Melhor tutorial sobre o protocolo:

https://ssbc.github.io/scuttlebutt-protocol-guide/

Muito completo, suficientemente simples de ser entendido. Excelente para quem planeja implementar seu próprio servidor.

4.3- O modelo de dados

Talvez essa seja a parte que acaba confundindo mais: a bem da verdade, não existe um modelo de dados. Existem alguns padrões, sim, mas estes parecem ter sido criados junto com as aplicações que rodam sobre o protocolo, como o Patchwork.

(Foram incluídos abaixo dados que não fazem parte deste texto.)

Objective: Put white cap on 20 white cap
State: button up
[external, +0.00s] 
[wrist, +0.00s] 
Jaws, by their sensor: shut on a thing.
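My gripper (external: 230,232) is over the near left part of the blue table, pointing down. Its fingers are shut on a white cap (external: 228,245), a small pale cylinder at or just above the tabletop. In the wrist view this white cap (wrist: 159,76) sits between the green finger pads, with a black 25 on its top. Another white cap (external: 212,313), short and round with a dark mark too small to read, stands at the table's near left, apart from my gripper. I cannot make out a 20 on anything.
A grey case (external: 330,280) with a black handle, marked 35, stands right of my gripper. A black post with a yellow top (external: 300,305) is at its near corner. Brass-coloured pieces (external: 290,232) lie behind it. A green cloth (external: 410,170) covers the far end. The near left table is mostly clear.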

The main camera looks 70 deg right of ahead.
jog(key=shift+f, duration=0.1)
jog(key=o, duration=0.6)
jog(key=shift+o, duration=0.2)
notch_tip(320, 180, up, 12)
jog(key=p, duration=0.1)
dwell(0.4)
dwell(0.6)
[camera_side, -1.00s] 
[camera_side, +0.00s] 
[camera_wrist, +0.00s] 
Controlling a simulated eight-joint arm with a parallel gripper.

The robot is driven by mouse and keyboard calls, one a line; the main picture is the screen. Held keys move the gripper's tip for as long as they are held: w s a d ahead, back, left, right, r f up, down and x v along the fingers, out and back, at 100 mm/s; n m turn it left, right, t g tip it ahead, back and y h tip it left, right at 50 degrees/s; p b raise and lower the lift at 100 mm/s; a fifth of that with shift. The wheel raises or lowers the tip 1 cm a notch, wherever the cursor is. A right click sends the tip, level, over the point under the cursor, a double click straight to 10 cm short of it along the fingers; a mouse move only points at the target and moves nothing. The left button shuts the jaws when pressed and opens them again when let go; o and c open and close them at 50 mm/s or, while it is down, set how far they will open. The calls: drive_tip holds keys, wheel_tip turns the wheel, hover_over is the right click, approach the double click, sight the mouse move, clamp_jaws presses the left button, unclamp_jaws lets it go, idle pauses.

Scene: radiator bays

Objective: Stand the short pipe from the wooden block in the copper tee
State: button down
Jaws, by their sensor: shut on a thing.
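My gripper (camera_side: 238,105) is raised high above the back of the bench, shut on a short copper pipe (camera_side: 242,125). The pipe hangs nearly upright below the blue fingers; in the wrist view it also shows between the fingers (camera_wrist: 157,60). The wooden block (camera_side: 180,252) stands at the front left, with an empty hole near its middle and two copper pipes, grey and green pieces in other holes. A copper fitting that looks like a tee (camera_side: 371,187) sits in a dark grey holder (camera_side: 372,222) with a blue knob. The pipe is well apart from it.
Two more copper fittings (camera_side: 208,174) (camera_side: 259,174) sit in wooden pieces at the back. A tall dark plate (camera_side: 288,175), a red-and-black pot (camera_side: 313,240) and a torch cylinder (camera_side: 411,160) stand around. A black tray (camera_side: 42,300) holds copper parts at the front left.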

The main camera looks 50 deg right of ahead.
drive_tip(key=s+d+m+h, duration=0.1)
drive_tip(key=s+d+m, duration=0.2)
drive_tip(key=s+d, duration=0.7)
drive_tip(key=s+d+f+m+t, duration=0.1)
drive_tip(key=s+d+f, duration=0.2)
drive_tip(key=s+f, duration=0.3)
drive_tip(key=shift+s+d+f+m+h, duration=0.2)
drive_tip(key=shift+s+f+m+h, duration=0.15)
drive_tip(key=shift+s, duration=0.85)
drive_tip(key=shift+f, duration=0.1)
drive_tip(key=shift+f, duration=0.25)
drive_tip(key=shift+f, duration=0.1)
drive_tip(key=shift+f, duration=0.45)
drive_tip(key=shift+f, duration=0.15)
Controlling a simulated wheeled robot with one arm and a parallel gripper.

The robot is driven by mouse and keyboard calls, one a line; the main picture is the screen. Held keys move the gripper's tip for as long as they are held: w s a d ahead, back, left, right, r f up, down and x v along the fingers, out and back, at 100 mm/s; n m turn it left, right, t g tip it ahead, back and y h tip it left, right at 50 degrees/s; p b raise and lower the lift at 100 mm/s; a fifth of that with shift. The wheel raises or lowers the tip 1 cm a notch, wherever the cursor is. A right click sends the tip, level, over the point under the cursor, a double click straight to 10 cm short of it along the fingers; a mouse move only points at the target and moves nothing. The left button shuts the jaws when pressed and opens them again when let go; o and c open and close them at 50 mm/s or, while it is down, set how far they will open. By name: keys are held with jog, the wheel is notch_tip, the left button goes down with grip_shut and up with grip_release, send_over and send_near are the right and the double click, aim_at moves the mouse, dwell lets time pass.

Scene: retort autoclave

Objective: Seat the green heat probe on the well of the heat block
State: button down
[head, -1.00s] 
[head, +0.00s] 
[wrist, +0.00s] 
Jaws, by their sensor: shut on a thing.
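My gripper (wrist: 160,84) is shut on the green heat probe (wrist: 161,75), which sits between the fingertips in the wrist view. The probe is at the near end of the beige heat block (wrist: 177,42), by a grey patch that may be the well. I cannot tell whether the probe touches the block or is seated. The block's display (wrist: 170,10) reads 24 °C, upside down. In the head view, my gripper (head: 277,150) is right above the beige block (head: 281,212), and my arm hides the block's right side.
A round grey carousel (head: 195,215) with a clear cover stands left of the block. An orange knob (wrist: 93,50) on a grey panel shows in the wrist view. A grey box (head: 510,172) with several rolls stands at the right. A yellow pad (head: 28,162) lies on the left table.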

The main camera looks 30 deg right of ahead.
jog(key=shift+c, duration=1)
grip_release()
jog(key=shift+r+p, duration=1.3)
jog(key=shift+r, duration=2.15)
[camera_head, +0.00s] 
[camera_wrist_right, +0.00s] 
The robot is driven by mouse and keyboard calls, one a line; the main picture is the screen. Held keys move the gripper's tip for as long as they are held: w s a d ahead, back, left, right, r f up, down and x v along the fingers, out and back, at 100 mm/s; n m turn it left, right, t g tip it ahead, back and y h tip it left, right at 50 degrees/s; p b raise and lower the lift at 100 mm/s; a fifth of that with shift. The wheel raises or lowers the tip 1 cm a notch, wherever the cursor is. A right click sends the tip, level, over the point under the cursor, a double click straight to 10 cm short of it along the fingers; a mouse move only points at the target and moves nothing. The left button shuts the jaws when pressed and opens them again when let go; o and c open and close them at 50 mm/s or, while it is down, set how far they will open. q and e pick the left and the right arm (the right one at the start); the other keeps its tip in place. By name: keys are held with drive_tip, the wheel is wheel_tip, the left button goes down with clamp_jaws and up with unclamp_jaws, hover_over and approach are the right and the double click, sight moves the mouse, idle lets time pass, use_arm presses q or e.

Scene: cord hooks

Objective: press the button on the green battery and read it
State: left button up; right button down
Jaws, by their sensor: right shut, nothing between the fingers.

Ou seja: você pode criar tipos de dados diferentes e criar sua própria aplicação usando o protocolo.

Eu mesmo quero criar uma aplicação para que as pessoas possam compartilhar e organizar suas fotos mais facilmente.

:)

4.4 Identidades e feeds

Tua identidade é tua chave pública.

Tuas assinaturas você cria com tua chave privada.

Cada identidade pode ter um feed.

Você segue feeds. Ou, em outras palavras, você segue identidades.

Os feeds são uma espécie de blockchain. Mas pelo menos é um blockchain por identidade, não um enorme blockchain global com trocentos terabytes que você precisa baixar inteiro antes de sequer conseguir saber se esse SSB é coisa boa mesmo ou não.

Simples assim.

~ Imagine: um enorme blockchain global com trocentos terabytes do qual todos precisariam ter uma cópia! Haha! Quem usaria uma coisa dessas, afinal? ~

Resumo

Secure Scuttlebutt é um protocolo de rede distribuída baseado nas interações sociais da vida real, não preocupado em ser “real-time”, mas em conseguir funcionar em “situações topológicas extremas”, como aparelhos sem conexão com a internet. Ele já é bastante funcional, mas tem muito espaço para exploração e muitas oportunidades interessantes de “pioneirismo”.


Este artigo foi escrito originalmente em 15/04/2018.